Wolfgang Schäuble lässt nicht locker. Mit an Starrsinn grenzender Sturheit fordert der Innenminister weitreichende Grundgesetz-Änderungen, um die Bundeswehr auch im Inneren einsetzen zu können: Am Himmel will Schäuble den Abschuss entführter Flugzeuge samt Passagieren erlauben, am Boden soll die Armee zum Schutz von bedrohten Gebäuden eingesetzt werden. Doch beide Pläne haben keine Chance auf Realisierung.

Das liegt nicht einmal am Bundesverfassungsgericht, dessen Urteil zum Luftsicherheitsgesetz damit teilweise unterlaufen werden soll: Nein, die Grundgesetz-Änderungen werden allein schon deshalb nicht kommen, weil Schäuble nicht über die notwendige Zwei-Drittel-Mehrheit verfügt. Die SPD wird aller Voraussicht nach nur einer kleinen Lösung zustimmen: Demnach dürfte die Bundeswehr nur Flugzeuge abschießen, die unbemannt oder ausschließlich mit Terroristen besetzt sind.

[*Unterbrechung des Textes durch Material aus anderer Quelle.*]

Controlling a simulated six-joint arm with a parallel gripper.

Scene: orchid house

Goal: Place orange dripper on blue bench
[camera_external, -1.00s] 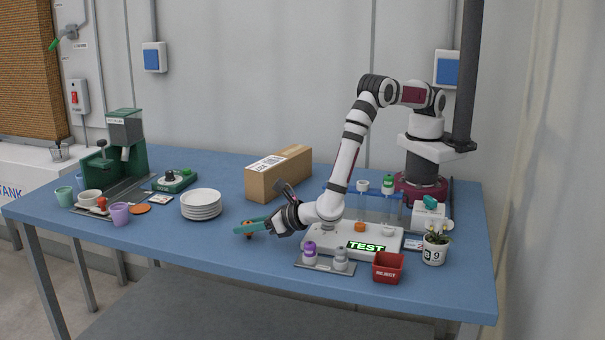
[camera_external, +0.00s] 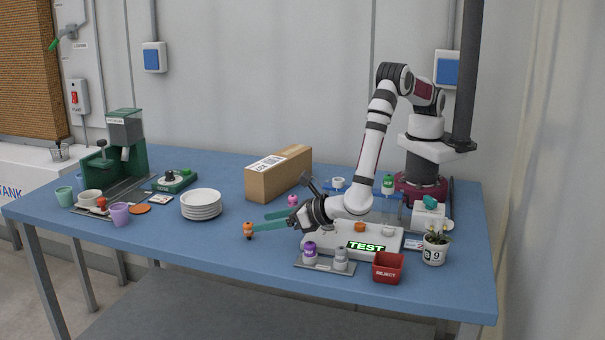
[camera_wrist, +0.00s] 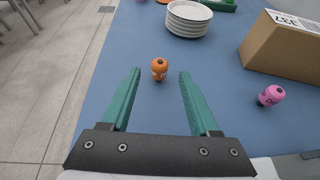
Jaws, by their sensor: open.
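The orange dripper (camera_external: 248,229) stands upright on the blue bench (camera_external: 160,246), near its front edge. In the wrist view the orange dripper (camera_wrist: 159,68) is just beyond the fingertips and between their lines, not gripped. My gripper (camera_external: 267,220) is open and empty, low over the bench with its green fingers pointing left; in the wrist view my gripper (camera_wrist: 160,75) has its two green fingers spread apart. The bench (camera_wrist: 135,45) shows bare blue around the dripper.
A pink dripper (camera_external: 293,200) stands behind my gripper, near a cardboard box (camera_external: 278,175). A plate stack (camera_external: 201,205) is to the left. The TEST station (camera_external: 320,240), a tray with purple and grey drippers (camera_external: 325,266) and a red reject bin (camera_external: 388,267) are right.

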Doch die Position der SPD wirkt nach außen eindeutiger, als sie tatsächlich ist. So ist Dieter Wiefelspütz, der innenpolitische Sprecher, gegen den von Schäuble vorgeschlagenen „Quasi-Verteidigungsfall“, weil er ihn für überflüssig hält. Für ihn sind Terrorangriffe aus der Luft schon jetzt ein Fall für die Landesverteidigung: Wiefelspütz interpretiert das Grundgesetz einfach so, dass es gar nicht geändert werden muss. Justizministerin Brigitte Zypries, ebenfalls SPD, hat dagegen auf dem letzten Anwaltstag im Mai eindeutig erklärt, sie „halte überhaupt nichts davon, den Verteidigungsbegriff unserer Verfassung einfach umzudeuten“. Wenn es nach ihr ginge, könnte sich ein Verteidigungsminister, der den Abschuss einer vollbesetzten Maschine anordnet, nicht auf das Grundgesetz, sondern nur auf sein Gewissen berufen.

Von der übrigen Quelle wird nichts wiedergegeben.